EXERCISE GOAL ▸ Transcribe the listing below word for word.

RECORDED DATA ▸
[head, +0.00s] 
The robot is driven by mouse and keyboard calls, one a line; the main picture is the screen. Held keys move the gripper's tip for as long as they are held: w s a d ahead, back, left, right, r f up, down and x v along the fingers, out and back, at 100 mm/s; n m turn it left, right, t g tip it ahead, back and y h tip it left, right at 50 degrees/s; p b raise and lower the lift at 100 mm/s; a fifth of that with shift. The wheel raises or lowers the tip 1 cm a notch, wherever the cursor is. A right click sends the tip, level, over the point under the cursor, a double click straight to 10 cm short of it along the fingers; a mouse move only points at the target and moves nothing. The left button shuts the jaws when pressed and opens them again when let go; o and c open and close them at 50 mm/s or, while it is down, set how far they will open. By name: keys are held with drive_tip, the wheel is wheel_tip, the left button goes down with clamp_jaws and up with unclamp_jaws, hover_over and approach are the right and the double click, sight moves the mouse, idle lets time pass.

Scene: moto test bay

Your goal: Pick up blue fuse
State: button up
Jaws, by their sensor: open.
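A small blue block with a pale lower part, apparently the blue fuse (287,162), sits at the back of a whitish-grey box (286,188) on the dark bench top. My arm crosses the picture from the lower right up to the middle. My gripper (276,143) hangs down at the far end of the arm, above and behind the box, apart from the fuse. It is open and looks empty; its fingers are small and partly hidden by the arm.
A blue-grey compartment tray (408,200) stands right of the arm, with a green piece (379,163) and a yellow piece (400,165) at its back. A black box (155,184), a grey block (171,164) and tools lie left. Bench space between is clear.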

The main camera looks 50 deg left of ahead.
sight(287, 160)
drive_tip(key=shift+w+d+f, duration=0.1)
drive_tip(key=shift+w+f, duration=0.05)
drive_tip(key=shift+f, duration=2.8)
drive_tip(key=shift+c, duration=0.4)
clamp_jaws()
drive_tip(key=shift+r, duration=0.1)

REPLY ▸
[head, +0.00s] 
The robot is driven by mouse and keyboard calls, one a line; the main picture is the screen. Held keys move the gripper's tip for as long as they are held: w s a d ahead, back, left, right, r f up, down and x v along the fingers, out and back, at 100 mm/s; n m turn it left, right, t g tip it ahead, back and y h tip it left, right at 50 degrees/s; p b raise and lower the lift at 100 mm/s; a fifth of that with shift. The wheel raises or lowers the tip 1 cm a notch, wherever the cursor is. A right click sends the tip, level, over the point under the cursor, a double click straight to 10 cm short of it along the fingers; a mouse move only points at the target and moves nothing. The left button shuts the jaws when pressed and opens them again when let go; o and c open and close them at 50 mm/s or, while it is down, set how far they will open. By name: keys are held with drive_tip, the wheel is wheel_tip, the left button goes down with clamp_jaws and up with unclamp_jaws, hover_over and approach are the right and the double click, sight moves the mouse, idle lets time pass.

Scene: moto test bay

Your goal: Pick up blue fuse
State: button up
Jaws, by their sensor: open.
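A small blue block with a pale lower part, apparently the blue fuse (287,162), sits at the back of a whitish-grey box (286,188) on the dark bench top. My arm crosses the picture from the lower right up to the middle. My gripper (276,143) hangs down at the far end of the arm, above and behind the box, apart from the fuse. It is open and looks empty; its fingers are small and partly hidden by the arm.
A blue-grey compartment tray (408,200) stands right of the arm, with a green piece (379,163) and a yellow piece (400,165) at its back. A black box (155,184), a grey block (171,164) and tools lie left. Bench space between is clear.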

The main camera looks 50 deg left of ahead.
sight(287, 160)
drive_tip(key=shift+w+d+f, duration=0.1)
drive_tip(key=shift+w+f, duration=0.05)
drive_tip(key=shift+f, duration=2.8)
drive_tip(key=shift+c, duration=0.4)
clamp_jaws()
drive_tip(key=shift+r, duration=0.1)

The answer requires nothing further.